While liquidity has always been an important consideration for fund selectors, last year the issue was thrust firmly into the spotlight for several reasons and particularly in the case of open-ended funds.
The fund previously known as the Woodford Equity Income fund (renamed the LF Equity Income fund) was gated in June 2019 amid increasing redemptions and significant exposure to unquoted holdings, while M&G was forced to suspend its Property Portfolio fund on 4 December following “unusually high and sustained outflows” in the lead up to the General Election and amid ongoing Brexit uncertainty.
Nearly all the asset management representatives we interviewed for The Wealth Managers Review 2020 reported an increase in calls regarding their fund ranges’ liquidity with the almost unprecedented suspension of the Woodford fund prompting many fund buyers to review their potential exposure to more illiquid funds. Clients wanted to know how long it would take to get their assets back and who were their fellow investors in portfolios.

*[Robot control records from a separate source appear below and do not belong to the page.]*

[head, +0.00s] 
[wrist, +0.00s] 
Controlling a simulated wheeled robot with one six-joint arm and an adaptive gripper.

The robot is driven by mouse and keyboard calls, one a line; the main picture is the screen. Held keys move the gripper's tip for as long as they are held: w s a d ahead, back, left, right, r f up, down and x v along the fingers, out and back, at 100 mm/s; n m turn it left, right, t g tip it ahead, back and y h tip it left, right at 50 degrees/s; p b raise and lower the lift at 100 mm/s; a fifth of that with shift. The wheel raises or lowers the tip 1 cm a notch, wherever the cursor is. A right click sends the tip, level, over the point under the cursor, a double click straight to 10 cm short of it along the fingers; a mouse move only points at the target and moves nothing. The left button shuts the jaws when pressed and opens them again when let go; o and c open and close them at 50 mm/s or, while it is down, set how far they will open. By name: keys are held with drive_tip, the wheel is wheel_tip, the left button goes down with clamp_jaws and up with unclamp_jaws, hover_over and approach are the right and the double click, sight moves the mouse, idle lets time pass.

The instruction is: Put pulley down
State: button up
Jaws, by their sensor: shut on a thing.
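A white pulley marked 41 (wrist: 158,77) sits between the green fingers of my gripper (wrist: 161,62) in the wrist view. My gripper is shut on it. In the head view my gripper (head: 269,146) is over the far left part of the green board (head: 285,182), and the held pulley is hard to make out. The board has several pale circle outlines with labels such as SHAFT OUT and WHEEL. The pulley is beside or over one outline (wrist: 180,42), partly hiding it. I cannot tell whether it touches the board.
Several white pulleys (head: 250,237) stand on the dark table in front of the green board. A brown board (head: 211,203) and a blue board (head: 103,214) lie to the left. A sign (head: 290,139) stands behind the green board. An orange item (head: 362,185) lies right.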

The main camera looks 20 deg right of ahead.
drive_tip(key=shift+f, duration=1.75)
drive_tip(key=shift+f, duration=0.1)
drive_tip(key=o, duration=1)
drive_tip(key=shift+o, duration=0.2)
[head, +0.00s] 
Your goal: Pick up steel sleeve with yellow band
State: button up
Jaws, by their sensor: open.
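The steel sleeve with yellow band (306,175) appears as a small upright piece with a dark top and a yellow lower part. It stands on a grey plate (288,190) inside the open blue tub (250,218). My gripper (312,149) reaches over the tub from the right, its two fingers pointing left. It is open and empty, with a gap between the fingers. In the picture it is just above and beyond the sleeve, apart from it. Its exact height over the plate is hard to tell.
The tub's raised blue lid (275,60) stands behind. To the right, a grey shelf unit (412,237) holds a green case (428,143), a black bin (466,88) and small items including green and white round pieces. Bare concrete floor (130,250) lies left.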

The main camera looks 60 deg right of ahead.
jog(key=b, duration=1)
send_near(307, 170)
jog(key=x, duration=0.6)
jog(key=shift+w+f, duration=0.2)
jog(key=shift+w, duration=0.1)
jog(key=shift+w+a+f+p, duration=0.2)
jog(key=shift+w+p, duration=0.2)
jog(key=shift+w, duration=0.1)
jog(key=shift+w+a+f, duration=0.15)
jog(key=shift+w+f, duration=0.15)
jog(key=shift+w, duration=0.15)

The Bank of England was also alarmed and in its annual Financial Stability Report, released in December 2019, it said liquidity mismatches in open-ended funds, such as that seen in the property sector and in the case of the Woodford Equity Income fund, pose a threat to financial stability and could “amplify shocks in the financial system”, and flagged the problems could be extended to beyond property and unquoted holdings into fixed income.
In our research, DFMs said they largely preferred to measure liquidity by the number of days it would take to liquidate the portfolio. For example, the percentage of the portfolio that could be liquidated over ascending timeframes. Ideally, investors want to see that portfolios can be 90% liquidated within 10 days (but that would clearly differ by asset class).
Additionally, as a result of last year’s problems, a number of DFMs reported a closer focus on the risk committee or compliance team when it comes to judging a fund’s liquidity, and making sure there is independence.
We also found that DFMs explored more thoroughly the company culture and financial strength of the business as a result and 10% of our survey respondents admitted they had made changes to their investment processes after the Woodford Equity Income fund suspension.
As we enter 2020, there is a feeling that the asset management industry will never quite be the same after last year’s event and many will believe quite rightly so.
There are still lessons to be learned and processes to be put in place to ensure this kind of issue does not happen again and, clearly, this is not the last we have heard on liquidity from the regulator or the Bank of England. We appear to be just at the beginning of what is hopefully a not-so-steep learning curve on a more modern approach to managing liquidity.